» Task: Reproduce the material in full, exactly as written.

=-=-=

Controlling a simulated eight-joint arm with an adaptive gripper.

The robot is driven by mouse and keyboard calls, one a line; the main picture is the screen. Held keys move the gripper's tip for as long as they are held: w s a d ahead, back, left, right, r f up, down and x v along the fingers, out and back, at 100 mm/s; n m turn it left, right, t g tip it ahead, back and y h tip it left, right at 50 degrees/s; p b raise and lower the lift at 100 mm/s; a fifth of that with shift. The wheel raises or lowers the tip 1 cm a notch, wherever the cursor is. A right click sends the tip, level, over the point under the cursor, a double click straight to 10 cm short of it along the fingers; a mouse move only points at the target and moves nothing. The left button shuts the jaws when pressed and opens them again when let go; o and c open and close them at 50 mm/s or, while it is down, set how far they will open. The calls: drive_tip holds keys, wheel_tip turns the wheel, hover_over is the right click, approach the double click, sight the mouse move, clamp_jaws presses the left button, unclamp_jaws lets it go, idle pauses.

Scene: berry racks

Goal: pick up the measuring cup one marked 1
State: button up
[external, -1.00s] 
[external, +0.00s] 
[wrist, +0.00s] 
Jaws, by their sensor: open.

=-=-=

» Result of the task:
Controlling a simulated eight-joint arm with an adaptive gripper.

The robot is driven by mouse and keyboard calls, one a line; the main picture is the screen. Held keys move the gripper's tip for as long as they are held: w s a d ahead, back, left, right, r f up, down and x v along the fingers, out and back, at 100 mm/s; n m turn it left, right, t g tip it ahead, back and y h tip it left, right at 50 degrees/s; p b raise and lower the lift at 100 mm/s; a fifth of that with shift. The wheel raises or lowers the tip 1 cm a notch, wherever the cursor is. A right click sends the tip, level, over the point under the cursor, a double click straight to 10 cm short of it along the fingers; a mouse move only points at the target and moves nothing. The left button shuts the jaws when pressed and opens them again when let go; o and c open and close them at 50 mm/s or, while it is down, set how far they will open. The calls: drive_tip holds keys, wheel_tip turns the wheel, hover_over is the right click, approach the double click, sight the mouse move, clamp_jaws presses the left button, unclamp_jaws lets it go, idle pauses.

Scene: berry racks

Goal: pick up the measuring cup one marked 1
State: button up
[external, -1.00s] 
[external, +0.00s] 
[wrist, +0.00s] 
Jaws, by their sensor: open.

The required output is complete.